Given information ::

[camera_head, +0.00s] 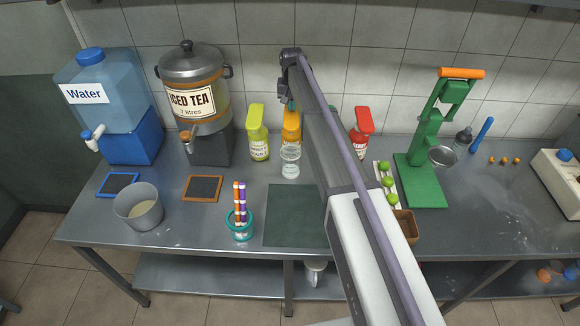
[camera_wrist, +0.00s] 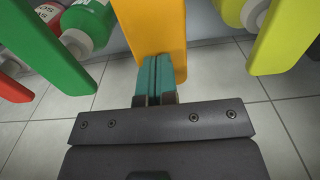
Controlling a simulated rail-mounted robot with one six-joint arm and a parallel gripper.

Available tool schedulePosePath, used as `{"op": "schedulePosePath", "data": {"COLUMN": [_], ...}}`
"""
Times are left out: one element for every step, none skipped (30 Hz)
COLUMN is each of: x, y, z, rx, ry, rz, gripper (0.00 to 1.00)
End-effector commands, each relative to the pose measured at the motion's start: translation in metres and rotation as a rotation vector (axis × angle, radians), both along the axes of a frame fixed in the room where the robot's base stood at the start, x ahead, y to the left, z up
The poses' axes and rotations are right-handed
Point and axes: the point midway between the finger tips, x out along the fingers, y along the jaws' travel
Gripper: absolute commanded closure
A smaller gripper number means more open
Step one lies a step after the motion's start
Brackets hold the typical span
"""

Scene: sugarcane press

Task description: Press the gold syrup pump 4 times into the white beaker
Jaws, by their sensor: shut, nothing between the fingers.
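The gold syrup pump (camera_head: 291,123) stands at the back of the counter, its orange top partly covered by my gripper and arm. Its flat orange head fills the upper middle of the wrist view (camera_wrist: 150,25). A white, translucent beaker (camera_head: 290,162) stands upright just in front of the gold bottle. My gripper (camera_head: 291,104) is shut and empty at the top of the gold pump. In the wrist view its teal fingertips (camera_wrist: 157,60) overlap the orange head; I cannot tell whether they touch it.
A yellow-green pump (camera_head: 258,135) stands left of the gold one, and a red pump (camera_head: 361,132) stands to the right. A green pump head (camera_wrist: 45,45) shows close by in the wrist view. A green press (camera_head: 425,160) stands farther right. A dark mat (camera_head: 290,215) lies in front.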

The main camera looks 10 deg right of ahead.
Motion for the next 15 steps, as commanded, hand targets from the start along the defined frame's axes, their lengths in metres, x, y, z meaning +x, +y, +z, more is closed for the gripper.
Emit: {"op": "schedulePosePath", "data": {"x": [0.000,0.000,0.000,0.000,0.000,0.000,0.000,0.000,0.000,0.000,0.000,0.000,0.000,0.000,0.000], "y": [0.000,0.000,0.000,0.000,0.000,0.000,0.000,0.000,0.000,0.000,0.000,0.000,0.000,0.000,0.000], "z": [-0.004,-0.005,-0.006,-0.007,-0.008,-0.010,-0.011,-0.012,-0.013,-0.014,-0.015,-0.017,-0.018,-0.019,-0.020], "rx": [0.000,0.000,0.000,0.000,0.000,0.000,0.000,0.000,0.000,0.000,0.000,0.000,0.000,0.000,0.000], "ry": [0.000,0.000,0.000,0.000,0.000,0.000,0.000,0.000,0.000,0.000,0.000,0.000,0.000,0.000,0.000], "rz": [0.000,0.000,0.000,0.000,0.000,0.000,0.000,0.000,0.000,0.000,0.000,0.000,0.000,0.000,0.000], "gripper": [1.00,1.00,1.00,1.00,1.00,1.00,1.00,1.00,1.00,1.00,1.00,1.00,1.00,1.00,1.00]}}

Requirement :: Exactly as written, give again every line from the one containing "Motion for the" through the last line of the material above, and no other lines.

Solution ::
Motion for the next 15 steps, as commanded, hand targets from the start along the defined frame's axes, their lengths in metres, x, y, z meaning +x, +y, +z, more is closed for the gripper.
Emit: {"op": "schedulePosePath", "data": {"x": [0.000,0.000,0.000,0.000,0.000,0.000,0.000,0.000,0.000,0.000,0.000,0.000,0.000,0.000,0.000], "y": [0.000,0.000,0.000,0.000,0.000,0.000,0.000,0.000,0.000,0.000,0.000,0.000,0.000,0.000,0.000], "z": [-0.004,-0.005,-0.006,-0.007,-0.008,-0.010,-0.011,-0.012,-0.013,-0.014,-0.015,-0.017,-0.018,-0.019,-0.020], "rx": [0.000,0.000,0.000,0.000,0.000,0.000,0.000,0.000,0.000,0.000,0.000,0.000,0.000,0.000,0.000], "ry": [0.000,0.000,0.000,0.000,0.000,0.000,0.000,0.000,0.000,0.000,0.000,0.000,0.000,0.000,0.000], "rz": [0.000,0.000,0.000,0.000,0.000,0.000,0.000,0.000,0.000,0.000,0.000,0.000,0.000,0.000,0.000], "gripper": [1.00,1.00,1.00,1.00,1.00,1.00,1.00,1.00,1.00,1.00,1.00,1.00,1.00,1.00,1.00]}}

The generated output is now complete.